Accounting principles serve as a guide in the preparation of financial statements. The principles include the operational rules, fundamental assumptions, and essential characteristics used in the preparation of the financial statements. Consequently, the original guides confused the different users of the financial reports.
The accountants implement the accounting principles during the preparation of the financial statement reports. The accounting principles unite the entire accounting process together. One of the accounting principles states that financial statements must objectively serve as one of the readers’ tools decision –making tools. Another accounting principle states that financial data must have certain characteristics. The characteristics include dependability and practicality. Dependability includes generating objective, accurate, and verifiable financial statements. Practicality includes distributing timely and meaningful financial statements. Another characteristic is the issuance of financial statements for each time interval.
In addition, the entities implement the intricacies of the accounting principles. For example, the matching rules mandate the deduction of operating expenses from the corresponding revenues. The policies include supplying the necessary information needed to the readers.

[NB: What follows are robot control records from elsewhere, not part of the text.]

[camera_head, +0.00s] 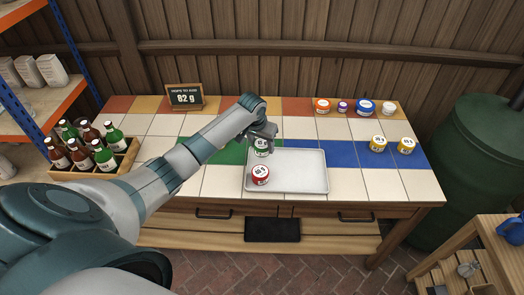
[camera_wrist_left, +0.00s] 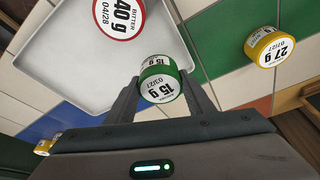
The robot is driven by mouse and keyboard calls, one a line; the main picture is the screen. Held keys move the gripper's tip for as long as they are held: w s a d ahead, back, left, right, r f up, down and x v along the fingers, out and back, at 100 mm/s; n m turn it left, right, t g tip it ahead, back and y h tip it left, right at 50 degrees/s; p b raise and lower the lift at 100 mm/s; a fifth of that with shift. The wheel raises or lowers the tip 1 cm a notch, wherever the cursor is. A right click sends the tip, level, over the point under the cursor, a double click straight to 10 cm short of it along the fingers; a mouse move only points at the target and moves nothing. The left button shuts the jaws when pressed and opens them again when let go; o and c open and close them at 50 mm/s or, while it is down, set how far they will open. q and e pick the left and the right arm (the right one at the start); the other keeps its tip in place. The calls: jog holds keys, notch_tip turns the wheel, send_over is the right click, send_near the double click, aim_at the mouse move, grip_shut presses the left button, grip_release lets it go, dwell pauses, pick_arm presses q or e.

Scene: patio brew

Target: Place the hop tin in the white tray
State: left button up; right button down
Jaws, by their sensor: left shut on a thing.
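The white tray (camera_head: 300,182) lies on the tiled table, with a red-labelled tin (camera_head: 260,175) standing in its front left part. My left gripper (camera_head: 262,141) is shut on a green tin (camera_head: 262,152) at the tray's back left corner. In the left wrist view the green tin (camera_wrist_left: 158,80), marked 15 g, sits between the fingers beside the tray's rim; its height above the surface is unclear. There the red-labelled tin (camera_wrist_left: 118,14) reads 40 g, bitter. My right gripper is out of view.
A sign (camera_head: 185,97) reads "hops to add 82 g". Several tins, including a blue one (camera_head: 365,106), stand along the back right. Two yellow tins (camera_head: 378,144) stand right of the tray. A bottle crate (camera_head: 95,172) is at the left. The tray's right half is empty.

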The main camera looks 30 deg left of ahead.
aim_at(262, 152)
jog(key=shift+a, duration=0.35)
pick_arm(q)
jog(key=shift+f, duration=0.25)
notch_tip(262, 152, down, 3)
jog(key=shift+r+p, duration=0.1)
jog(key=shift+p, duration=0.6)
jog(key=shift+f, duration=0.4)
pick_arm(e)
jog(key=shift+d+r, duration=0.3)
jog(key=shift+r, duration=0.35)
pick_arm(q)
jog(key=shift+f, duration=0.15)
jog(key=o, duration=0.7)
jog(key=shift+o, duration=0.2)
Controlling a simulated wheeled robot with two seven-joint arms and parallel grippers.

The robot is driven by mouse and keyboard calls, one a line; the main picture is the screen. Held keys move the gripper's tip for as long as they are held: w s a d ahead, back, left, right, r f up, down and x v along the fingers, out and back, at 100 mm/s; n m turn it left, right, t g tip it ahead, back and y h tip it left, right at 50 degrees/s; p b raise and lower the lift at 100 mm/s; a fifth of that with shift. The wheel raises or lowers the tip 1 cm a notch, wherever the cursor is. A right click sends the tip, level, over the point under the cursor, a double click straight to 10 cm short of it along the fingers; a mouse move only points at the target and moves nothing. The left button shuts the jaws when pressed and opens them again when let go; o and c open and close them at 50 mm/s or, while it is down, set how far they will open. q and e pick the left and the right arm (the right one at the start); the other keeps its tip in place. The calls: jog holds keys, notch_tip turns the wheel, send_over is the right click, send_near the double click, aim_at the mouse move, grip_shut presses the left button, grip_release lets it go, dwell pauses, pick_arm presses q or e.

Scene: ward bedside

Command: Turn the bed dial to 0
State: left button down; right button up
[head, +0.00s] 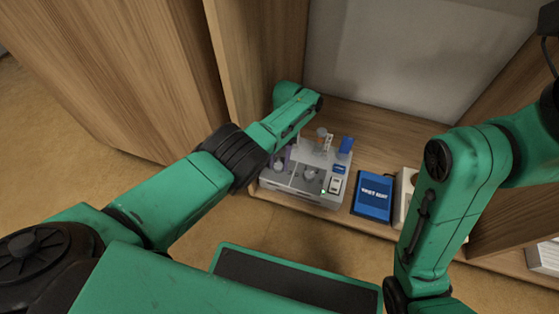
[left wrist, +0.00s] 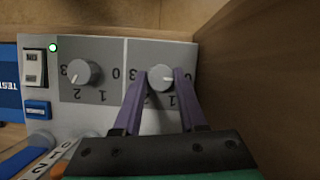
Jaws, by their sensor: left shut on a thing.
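A grey control panel (head: 296,186) stands on the wooden shelf and carries two round dials with printed numbers. In the left wrist view the panel appears upside down. My left gripper (left wrist: 158,78) has its purple fingers shut on one dial (left wrist: 160,72), the right one in that view. The fingers cover some of its numbers, and I cannot tell its exact setting. The other dial (left wrist: 80,73) is free, its white mark between 3 and 2. In the head view my left gripper (head: 284,160) is at the panel's left side, partly hidden by its arm. My right gripper is out of view.
A rocker switch (left wrist: 34,68) and a lit green lamp (left wrist: 53,47) sit beside the free dial. A blue box (head: 374,196) stands right of the panel. A wooden side wall (left wrist: 250,70) is close beside the gripped dial.

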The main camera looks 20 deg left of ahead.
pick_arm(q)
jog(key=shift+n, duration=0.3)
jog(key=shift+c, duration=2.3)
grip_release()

The assumptions include management’s classification of the business as a going concern.
Entities must implement established accounting standards to ensure readers will understand the financial information. To avoid a repeat of Enron, WorldCom, and other accounting scandals, unwavering compliance with international accounting principles and accounting standards is necessary.
On the other hand, accounting standards focus on how entities treat an accounting issue. For example, the accounting standards emphasized the implementation of the proper inventory method. One inventory method is to record the inventories at the lower amount between the cost or market prices. Another inventory method is the weighted average inventory method. Another accounting standard states the company must use the capital lease to record the assets. The accounting standards board constantly modifies the principles and standards.
The accounting police force ensures companies implement accounting principles and standards. The accounting luminaries set up the Financial Accounting Standards Board in 1973. The Financial Accounting Standards Board focused on analyzing and reviewing all accounting-related issues. The board distributes pronouncements on how to resolve an accounting issue. The American Financial Accounting Standards Board and the London-based International Accounting Principles Board are private accounting entities. As such, the government does not fund the two board’s activities. Instead, the two accounting boards receive contributions from private entities. The Accounting Principles Board replaced the Financial Accounting Standards Board as the United States’ accounting entity authorized to issue guidelines and standards.
Likewise, the American Institute of Certified Public Accountants (AICPA) requires its members to abide by established accounting principles and standards. The AICPA is an organization of American Certified Public Accountants. In addition, the Securities and Exchange Commission determines and sues companies for issuing fraudulent financial statements. Some entities intentionally violate accounting standards and principles. The violation precipitates fraudulent financial statements.
There are many good reasons for preparing financial statements. The financial statements enhance the readers’ business decisions. The financial statements aid in predicting the company’s future revenues and profits. Another reason is that the financial statements offer confidence among the different parties transacting with the company.
The international accounting standards create several significant impacts. First, the entities must prepare objective financial statements. The objective financial statements favor the majority of financial statement users. Objectivity includes the issuance of traceable and accurate financial data.
Next, the financial statements enhance trending. The profit-based financial statements point to a possible profit in the coming year. On the other hand, a company that generated a net loss during the past two years will probably generate another net loss result in the coming year. Trending increases the success of predicting future profits.
Another impact is the increase in investors. More readers will invest in a business that generated profits during the past two years. A net loss income statement discourages people to invest in the company. The net income entices the silent investors to funnel one’s cash into the profitable business venture
Further, another impact is the increase in understandability. The knowledge of accounting standards and principles increases the readers’ interest. For example, the accounting students understand how the cash flow statement supports the statement of financial position’s cash and cash equivalent balance.
Next, another impact is the increased incomparability. Implementing similar accounting standards allows comparing and contrasting the revenues between two accounting periods. The managers can discuss the variance between the sales of 2010 and 2011. The managers scrutinize why 2010 profits are higher than 2011 profits.
Another impact is the recording of all relevant business transactions. The entities are required to record all sales generated in the books of accounts. The companies must record all expenses incurred during the accounting period. Compliance with international accounting standards avoids edging towards Enron’s fraudulent activities.
Another impact is disinterest. Prospective investors shy away from companies violating international accounting standards. Eager clients refuse to transact with businesses presenting fraudulent financial reports. Confused investors avoid companies with vague recording practices.
Lastly, another impact in determining the company’s future. Normally, the recording of business transactions focuses on the going concern principle. A bankrupt company is not a going concern company. A company having a net loss amount is not a going concern company. On the other hand, a company having a net income amount is a going concern company.